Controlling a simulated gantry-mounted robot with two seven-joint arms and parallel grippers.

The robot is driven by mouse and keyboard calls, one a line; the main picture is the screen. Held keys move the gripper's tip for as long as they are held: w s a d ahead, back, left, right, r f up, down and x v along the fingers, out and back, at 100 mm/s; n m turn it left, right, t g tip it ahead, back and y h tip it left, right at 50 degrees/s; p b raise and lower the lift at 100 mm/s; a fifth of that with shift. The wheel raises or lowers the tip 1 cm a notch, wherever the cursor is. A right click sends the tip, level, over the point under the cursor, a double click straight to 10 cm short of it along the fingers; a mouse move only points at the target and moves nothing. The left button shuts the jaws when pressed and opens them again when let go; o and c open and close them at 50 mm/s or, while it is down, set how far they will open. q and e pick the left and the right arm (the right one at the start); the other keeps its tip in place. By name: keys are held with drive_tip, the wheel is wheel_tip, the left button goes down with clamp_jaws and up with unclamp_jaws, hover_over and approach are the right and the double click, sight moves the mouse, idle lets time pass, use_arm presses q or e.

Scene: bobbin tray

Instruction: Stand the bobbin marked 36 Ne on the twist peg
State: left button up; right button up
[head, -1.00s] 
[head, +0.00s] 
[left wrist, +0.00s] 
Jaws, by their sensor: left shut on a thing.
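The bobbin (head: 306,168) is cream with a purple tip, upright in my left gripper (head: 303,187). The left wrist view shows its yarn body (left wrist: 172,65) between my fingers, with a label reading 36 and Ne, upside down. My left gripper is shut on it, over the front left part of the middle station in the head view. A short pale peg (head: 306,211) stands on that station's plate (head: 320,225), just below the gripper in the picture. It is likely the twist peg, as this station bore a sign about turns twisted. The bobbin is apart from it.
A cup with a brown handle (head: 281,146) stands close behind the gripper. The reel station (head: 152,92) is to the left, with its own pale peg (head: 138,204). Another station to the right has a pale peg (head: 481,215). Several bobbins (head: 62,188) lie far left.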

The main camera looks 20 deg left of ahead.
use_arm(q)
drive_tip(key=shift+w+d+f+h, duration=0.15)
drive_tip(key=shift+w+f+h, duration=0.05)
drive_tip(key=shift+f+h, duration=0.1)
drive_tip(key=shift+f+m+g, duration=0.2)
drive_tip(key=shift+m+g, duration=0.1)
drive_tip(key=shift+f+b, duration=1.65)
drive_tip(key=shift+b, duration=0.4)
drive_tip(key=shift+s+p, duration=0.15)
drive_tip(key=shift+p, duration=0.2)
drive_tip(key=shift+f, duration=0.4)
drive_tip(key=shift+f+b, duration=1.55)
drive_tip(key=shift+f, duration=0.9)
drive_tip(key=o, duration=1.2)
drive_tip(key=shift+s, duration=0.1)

-------------------------

The exercise
Reproduce the data shown above exactly.

Solution below
Controlling a simulated gantry-mounted robot with two seven-joint arms and parallel grippers.

The robot is driven by mouse and keyboard calls, one a line; the main picture is the screen. Held keys move the gripper's tip for as long as they are held: w s a d ahead, back, left, right, r f up, down and x v along the fingers, out and back, at 100 mm/s; n m turn it left, right, t g tip it ahead, back and y h tip it left, right at 50 degrees/s; p b raise and lower the lift at 100 mm/s; a fifth of that with shift. The wheel raises or lowers the tip 1 cm a notch, wherever the cursor is. A right click sends the tip, level, over the point under the cursor, a double click straight to 10 cm short of it along the fingers; a mouse move only points at the target and moves nothing. The left button shuts the jaws when pressed and opens them again when let go; o and c open and close them at 50 mm/s or, while it is down, set how far they will open. q and e pick the left and the right arm (the right one at the start); the other keeps its tip in place. By name: keys are held with drive_tip, the wheel is wheel_tip, the left button goes down with clamp_jaws and up with unclamp_jaws, hover_over and approach are the right and the double click, sight moves the mouse, idle lets time pass, use_arm presses q or e.

Scene: bobbin tray

Instruction: Stand the bobbin marked 36 Ne on the twist peg
State: left button up; right button up
[head, -1.00s] 
[head, +0.00s] 
[left wrist, +0.00s] 
Jaws, by their sensor: left shut on a thing.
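The bobbin (head: 306,168) is cream with a purple tip, upright in my left gripper (head: 303,187). The left wrist view shows its yarn body (left wrist: 172,65) between my fingers, with a label reading 36 and Ne, upside down. My left gripper is shut on it, over the front left part of the middle station in the head view. A short pale peg (head: 306,211) stands on that station's plate (head: 320,225), just below the gripper in the picture. It is likely the twist peg, as this station bore a sign about turns twisted. The bobbin is apart from it.
A cup with a brown handle (head: 281,146) stands close behind the gripper. The reel station (head: 152,92) is to the left, with its own pale peg (head: 138,204). Another station to the right has a pale peg (head: 481,215). Several bobbins (head: 62,188) lie far left.

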The main camera looks 20 deg left of ahead.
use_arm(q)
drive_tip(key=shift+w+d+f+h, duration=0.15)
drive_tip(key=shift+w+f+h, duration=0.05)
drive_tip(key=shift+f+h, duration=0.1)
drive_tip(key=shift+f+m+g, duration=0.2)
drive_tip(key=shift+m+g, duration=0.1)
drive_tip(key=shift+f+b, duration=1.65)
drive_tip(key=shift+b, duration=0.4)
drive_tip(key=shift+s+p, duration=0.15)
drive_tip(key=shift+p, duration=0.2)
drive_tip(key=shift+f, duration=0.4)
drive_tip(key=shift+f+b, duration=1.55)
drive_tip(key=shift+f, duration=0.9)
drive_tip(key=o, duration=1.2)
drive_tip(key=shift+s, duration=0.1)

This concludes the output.